In its report dated November 13,1951, the Preparedness Subcommittee of the Senate Armed Services Committee, said: "One of the more alarming trends in military organization during the past few years has been the increasing administrative topheaviness of our Armed Forces."

But it was General MacArthur himself who uttered these devastating words: "Talk of imminent threat to our national security through the application of external force is pure nonsense.... Indeed, it is a part of the general pattern of misguided policy that our country is now geared to an arms economy which was bred in an artificially induced psychosis of war hysteria and nurtured upon an incessant propaganda of fear. While such an economy may produce a sense of seeming prosperity for the moment, it rests on an illusionary foundation of complete unreliability and renders among our political leaders almost a greater fear of peace than is their fear of war." (Italics supplied.)
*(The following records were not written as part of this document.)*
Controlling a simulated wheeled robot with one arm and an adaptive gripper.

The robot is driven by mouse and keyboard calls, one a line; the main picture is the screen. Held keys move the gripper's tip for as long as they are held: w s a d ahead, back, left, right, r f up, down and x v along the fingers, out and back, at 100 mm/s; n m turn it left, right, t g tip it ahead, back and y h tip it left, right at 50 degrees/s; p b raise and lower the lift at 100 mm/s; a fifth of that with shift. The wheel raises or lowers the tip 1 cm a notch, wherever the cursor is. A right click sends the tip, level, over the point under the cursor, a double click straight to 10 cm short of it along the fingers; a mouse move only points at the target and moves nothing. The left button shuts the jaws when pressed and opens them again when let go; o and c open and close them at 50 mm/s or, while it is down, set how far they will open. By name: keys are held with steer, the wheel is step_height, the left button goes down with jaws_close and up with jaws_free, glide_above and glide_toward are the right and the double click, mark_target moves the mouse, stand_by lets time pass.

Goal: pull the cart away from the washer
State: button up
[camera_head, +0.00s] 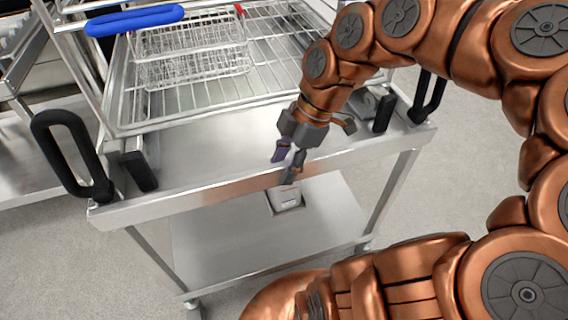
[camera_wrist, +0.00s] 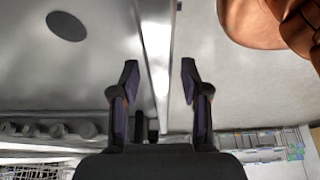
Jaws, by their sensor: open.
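The cart (camera_head: 230,195) is a steel frame with a flat top, a lower shelf and black loop handles at the left (camera_head: 65,150) and right (camera_head: 430,95) of its near end. My gripper (camera_head: 287,163) is open at the cart's near edge, between the two handles. In the wrist view the open fingers (camera_wrist: 158,77) lie on either side of a bright steel edge (camera_wrist: 156,45). I cannot tell whether they touch it. I cannot clearly make out the washer.
A wire rack with a blue handle (camera_head: 135,20) and a wire basket (camera_head: 190,55) sits on the cart. Steel equipment (camera_head: 30,175) stands at the left. Grey floor (camera_head: 450,190) is clear at the right.

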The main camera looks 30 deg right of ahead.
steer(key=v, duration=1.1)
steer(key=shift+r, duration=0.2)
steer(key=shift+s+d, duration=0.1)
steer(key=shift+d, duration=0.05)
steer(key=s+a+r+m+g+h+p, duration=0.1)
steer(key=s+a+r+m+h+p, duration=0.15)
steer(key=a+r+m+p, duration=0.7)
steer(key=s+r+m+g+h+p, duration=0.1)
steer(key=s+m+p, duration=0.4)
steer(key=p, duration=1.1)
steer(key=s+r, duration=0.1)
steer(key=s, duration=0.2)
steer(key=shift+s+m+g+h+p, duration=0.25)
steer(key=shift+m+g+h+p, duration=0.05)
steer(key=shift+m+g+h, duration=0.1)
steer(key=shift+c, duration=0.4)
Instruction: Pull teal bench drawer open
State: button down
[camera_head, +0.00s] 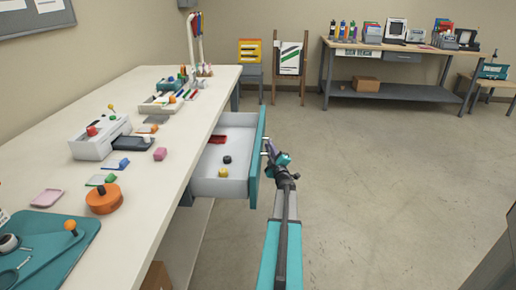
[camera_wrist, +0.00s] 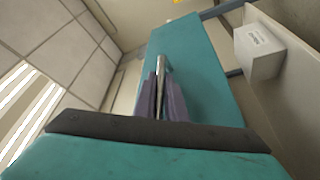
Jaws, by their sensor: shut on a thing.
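The teal-fronted bench drawer (camera_head: 257,158) stands pulled out from under the long white-topped bench, and its white inside shows in the head view. A red item, a dark round item and a yellow item lie in it. My gripper (camera_head: 267,150) is at the outer face of the teal front. In the wrist view the drawer front (camera_wrist: 195,60) fills the middle. The gripper's jaws (camera_wrist: 161,92) are shut on the metal drawer handle (camera_wrist: 162,66). Part of the handle is hidden between the jaws.
The white bench top (camera_head: 150,205) carries a white device (camera_head: 98,138), an orange round item (camera_head: 104,199) and a teal mat (camera_head: 45,250). A wooden easel and another bench (camera_head: 400,90) stand at the back wall. The floor (camera_head: 390,180) to the right is clear.

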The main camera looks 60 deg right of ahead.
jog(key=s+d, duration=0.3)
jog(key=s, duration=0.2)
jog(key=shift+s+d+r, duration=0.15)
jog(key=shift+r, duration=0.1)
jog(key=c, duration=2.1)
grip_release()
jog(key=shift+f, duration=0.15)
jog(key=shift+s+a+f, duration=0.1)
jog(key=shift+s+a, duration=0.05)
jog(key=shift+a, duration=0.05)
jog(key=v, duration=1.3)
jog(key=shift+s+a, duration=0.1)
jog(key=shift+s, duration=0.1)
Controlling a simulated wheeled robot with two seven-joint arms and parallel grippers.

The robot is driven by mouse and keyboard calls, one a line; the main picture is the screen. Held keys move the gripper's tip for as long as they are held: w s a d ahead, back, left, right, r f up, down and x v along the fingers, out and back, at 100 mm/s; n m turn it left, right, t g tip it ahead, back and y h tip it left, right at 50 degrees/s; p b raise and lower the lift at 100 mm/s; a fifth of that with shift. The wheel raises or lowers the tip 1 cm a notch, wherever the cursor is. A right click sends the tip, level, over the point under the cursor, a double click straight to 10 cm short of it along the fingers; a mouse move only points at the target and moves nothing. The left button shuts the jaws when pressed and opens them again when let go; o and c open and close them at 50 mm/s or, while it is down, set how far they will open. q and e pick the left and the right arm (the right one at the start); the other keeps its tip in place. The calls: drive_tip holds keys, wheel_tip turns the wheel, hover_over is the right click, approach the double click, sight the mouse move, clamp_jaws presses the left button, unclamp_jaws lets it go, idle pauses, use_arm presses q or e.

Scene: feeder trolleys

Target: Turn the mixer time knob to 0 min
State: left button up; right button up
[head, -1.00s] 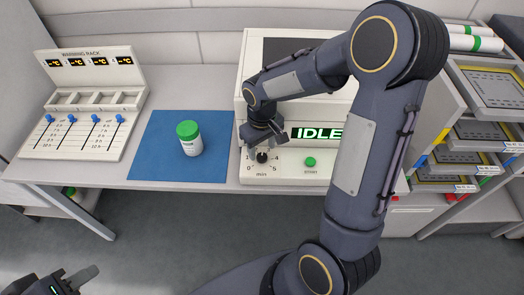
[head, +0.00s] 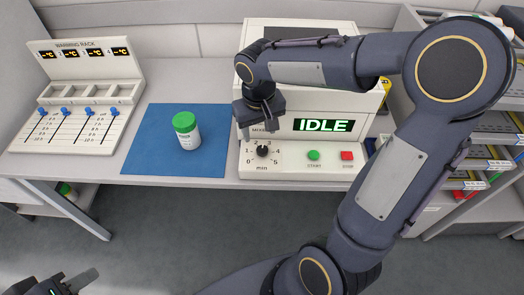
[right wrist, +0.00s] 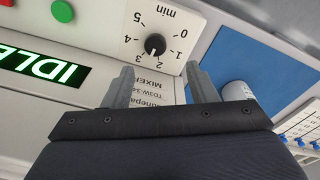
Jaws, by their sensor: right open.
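The mixer time knob (head: 262,150) is a small black dial on the mixer's white front panel, ringed by the numbers 0 to 5 above "min". In the right wrist view the knob (right wrist: 155,44) has a pale pointer mark that seems to lie between 2 and 3. My right gripper (head: 257,130) is open and empty, just above the knob in the head view. In the right wrist view the gripper's fingers (right wrist: 161,72) stand apart, with the knob beyond their tips and not touched. My left gripper (head: 72,284) is at the bottom left, partly cut off.
The mixer (head: 340,172) shows IDLE (head: 323,125), with a green start button (head: 313,155) and a red stop button (head: 347,155). A green-lidded jar (head: 187,130) stands on a blue mat (head: 150,160). A warming rack (head: 80,90) is at left; drawers stand at right.

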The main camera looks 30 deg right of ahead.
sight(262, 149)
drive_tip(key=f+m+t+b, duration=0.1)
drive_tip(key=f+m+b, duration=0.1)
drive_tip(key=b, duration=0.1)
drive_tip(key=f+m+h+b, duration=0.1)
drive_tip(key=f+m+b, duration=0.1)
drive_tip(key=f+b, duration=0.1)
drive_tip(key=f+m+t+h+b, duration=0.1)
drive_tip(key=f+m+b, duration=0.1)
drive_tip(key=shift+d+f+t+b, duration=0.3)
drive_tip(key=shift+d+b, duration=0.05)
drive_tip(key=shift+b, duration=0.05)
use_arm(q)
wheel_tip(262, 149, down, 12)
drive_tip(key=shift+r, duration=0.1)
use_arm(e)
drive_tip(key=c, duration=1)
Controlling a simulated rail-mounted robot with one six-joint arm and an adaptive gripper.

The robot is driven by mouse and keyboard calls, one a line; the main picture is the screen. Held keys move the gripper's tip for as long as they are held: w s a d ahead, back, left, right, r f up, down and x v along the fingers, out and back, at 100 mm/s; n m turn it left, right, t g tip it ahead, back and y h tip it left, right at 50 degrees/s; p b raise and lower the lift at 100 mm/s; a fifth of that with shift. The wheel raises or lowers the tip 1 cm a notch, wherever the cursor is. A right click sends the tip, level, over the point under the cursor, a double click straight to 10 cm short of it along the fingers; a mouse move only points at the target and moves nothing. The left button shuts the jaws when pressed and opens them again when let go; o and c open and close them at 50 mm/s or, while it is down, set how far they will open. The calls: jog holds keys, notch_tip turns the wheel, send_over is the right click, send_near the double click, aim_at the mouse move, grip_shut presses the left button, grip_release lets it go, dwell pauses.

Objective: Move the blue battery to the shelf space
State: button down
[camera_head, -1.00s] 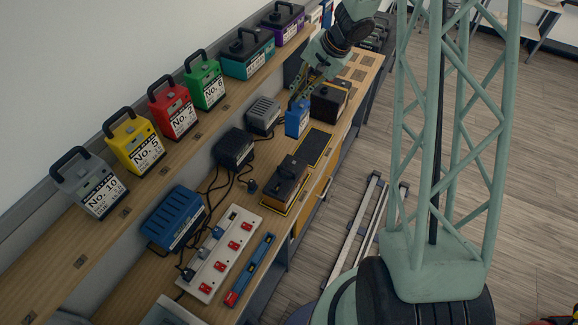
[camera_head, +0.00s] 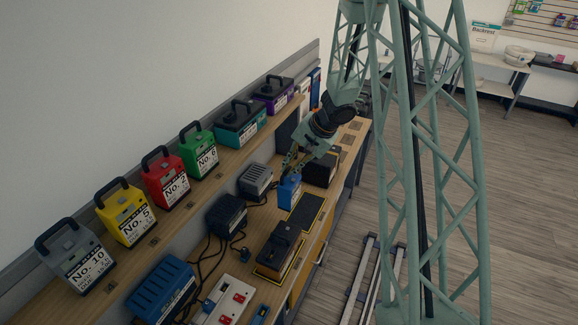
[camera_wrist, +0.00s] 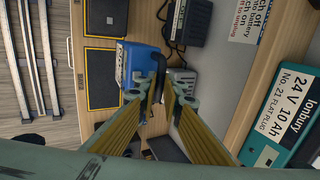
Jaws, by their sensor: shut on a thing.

The bald interpretation of General MacArthur's words is this. War becomes an instrument of domestic policy. Among the control mechanisms on the government's panel board now is a dial marked War. It may be set to increase or decrease the tempo of military expenditures, as the planners decide that what the economy needs is a little more inflation or a little less — but of course never any deflation. And whereas it was foreseen that when Executive Government is resolved to control the economy it will come to have a vested interest in the power of inflation, so now we may perceive that it will come also to have a kind of proprietary interest in the institution of perpetual war.

Yet in the very nature of Empire, the military mind must keep its secrets. A Republic may put its armor on and off. War is an interlude. When war comes it is a civilian business, conducted under the advice of military experts. Both in peace and war military experts are excluded from civilian decisions. But with Empire it is different; Empire must wear its armor. Its life is in the hands of the General Staff and war is supremely a military business, requiring of the civilian only acquiescence, exertion and loyalty.